Chiński Nowy Rok to najważniejsze święto dla wielu mieszkańców Azji. Mnie również cieszy że świętują, gdyż z tej okazji przypadają 2 dni ustawowo wolne od pracy, co w połączeniu z weekendem daje dobrą perspektywę na krótki wypad po za granicę kraju. Jest tylko jeden problem – nie jestem jedyną, która to zauważyła. W tym okresie ceny biletów szybują wyżej niż same samoloty lub też zostają w całości wykupione na długie tygodnie wcześniej. Na szczęście sytuacja nie jest aż tak krytyczna w transporcie lądowym, którym łatwo można dostać się do pobliskiej Malezji. Idąc tym tropem postawiłyśmy na okolicę słynnych pól herbacianych Cameron Highlands.
Autobus z Singapuru do Ipoh szczęśliwie dowiózł nas do dworca, z którego odchodzą również autobusy do Cameron Highlands. Przed nami było już tylko przydługie czekanie na spóźniony odjazd i niekończące się minuty w korku. Późnym popołudniem, zza brudnych szyb przywitały nas góry, górki i pagórki. Wystarczyło czasu na szybki rekonesans najbliższego miasteczka, zanim powoli zaczął zapadać mrok. Cała okolica wzgórz Cameron Highlands jest podzielona na obszary i miasteczka, które dość płynnie przechodzą w siebie. Zatrzymaliśmy się gdzieś pomiędzy Tanah Rata a Brinchang, aby mieć blisko do obu z nich.

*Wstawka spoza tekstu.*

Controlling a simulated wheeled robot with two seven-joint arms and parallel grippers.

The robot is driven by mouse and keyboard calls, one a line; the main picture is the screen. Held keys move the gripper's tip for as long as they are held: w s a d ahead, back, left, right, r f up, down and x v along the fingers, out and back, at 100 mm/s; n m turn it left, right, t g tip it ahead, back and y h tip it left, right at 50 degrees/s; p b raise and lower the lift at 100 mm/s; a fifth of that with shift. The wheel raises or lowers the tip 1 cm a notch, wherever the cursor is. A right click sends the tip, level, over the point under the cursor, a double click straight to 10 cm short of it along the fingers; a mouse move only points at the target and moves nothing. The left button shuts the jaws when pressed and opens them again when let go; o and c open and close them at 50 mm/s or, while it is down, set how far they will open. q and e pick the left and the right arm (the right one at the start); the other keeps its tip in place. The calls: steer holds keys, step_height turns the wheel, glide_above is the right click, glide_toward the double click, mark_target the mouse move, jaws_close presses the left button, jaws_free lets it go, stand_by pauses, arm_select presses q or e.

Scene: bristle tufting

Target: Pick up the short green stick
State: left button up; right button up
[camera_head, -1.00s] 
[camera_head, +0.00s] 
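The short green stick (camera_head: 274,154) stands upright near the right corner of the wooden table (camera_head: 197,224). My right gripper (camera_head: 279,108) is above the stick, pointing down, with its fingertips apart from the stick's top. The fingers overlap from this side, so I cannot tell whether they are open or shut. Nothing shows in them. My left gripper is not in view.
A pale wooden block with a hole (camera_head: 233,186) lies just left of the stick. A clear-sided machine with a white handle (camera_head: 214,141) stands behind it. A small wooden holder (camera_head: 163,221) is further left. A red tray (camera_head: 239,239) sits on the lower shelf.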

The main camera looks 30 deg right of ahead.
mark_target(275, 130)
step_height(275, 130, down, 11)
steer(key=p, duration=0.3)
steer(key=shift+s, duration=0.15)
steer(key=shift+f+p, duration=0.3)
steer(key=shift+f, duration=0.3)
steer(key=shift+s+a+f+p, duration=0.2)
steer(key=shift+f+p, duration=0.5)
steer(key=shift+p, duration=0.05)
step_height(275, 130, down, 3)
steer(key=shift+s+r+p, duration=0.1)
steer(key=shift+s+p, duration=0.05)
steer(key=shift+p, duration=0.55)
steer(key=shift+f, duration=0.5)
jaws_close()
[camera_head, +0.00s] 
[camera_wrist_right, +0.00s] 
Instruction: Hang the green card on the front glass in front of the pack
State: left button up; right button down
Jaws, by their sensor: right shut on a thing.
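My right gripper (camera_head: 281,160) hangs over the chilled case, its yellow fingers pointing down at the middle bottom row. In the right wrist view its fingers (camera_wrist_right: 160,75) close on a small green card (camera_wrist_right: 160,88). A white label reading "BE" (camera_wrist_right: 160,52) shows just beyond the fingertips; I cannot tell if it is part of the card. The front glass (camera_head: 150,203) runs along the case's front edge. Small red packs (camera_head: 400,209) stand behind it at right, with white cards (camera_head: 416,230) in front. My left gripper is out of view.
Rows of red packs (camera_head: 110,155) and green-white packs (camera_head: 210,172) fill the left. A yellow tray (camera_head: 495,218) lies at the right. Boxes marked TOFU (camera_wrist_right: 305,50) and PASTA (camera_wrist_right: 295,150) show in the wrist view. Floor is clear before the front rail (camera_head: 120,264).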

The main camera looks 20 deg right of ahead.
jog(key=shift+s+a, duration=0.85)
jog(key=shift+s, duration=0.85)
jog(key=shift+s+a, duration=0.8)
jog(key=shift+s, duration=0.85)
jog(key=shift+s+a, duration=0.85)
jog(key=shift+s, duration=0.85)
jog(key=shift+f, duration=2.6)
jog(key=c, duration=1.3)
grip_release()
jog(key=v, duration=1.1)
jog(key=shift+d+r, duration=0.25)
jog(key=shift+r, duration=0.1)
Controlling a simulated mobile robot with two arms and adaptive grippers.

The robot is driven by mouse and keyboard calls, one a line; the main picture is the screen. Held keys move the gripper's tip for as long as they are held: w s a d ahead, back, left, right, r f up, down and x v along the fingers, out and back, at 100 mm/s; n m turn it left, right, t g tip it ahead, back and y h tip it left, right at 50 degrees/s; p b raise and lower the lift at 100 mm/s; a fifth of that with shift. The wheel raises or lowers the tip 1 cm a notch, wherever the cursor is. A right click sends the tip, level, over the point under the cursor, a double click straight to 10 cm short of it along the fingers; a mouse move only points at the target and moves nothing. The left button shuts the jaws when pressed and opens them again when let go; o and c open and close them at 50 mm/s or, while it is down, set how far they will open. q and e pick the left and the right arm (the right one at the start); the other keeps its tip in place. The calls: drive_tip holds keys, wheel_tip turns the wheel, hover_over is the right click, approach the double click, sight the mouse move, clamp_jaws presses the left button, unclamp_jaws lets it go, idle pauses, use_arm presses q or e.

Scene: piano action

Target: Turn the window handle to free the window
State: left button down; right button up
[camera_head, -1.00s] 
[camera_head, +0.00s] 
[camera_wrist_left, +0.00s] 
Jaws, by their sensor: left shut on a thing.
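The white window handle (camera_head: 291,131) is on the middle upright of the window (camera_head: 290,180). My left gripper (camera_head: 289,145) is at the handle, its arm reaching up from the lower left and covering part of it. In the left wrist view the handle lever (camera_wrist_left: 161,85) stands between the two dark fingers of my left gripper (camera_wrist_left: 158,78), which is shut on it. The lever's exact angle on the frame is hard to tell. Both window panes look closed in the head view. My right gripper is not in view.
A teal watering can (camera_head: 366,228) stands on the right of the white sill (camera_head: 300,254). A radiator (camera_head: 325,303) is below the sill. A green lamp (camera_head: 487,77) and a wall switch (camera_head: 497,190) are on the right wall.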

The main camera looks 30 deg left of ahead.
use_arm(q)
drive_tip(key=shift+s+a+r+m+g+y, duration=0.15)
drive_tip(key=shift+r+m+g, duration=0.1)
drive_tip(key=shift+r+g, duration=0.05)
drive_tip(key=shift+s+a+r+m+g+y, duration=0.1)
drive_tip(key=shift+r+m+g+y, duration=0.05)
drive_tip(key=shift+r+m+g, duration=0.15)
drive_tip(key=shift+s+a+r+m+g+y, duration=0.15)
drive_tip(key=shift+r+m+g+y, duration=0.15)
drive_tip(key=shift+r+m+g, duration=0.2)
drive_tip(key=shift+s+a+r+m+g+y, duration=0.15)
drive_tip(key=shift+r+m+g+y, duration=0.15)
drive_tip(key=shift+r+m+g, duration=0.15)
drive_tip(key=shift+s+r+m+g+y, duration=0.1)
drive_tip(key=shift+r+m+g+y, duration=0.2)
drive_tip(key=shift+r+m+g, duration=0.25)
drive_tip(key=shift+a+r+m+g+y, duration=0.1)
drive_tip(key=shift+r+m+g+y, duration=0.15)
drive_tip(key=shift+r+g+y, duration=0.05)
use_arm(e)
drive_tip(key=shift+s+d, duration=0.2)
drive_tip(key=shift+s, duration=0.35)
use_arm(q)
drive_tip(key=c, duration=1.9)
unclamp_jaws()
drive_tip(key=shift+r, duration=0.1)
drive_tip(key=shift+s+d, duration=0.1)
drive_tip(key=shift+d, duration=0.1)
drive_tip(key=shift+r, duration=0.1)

Od rana zaplanowaliśmy same atrakcje, zaczynając od tej położonej najdalej. Oprócz pól herbacianych, o których za chwilę, Cameron Highlands posiada wiele farm, które szczycą się swoimi wyrobami lub żyjątkami. Dominują farmy truskawek i kwiatów, w tym lawendy, przeplatane farmami warzywnymi, pasiekami i motylarniami.
Większość z powyższych każdy z nas widział już w swoim życiu, jedynie lawenda wydawała się na swój sposób wyjątkowa. Udało nam się zlokalizować lawendziarnię kilka kilometrów od naszego hotelu i po długich negocjacjach z taksówkarzem, byliśmy na miejscu. Jako że był to sezon świąteczny, do miasteczek zawitało sporo turystów, a wraz z nimi ogromne korki na wąskich, górskich drogach. Kierowca usilnie próbował wyrzucić nas w kilku innych miejscach, żeby tylko nie jechać dalej i nie przebijać się przez zatłoczoną ulicę. Gdy przejechaliśmy najgorszy zator, diabeł wstąpił w niego ponownie i szalał niczym rajdowiec. Z duszą na ramieniu dojechaliśmy do Cameron Lavender i zdecydowanie podziękowaliśmy temu naburmuszonemu gościowi za jego usługi.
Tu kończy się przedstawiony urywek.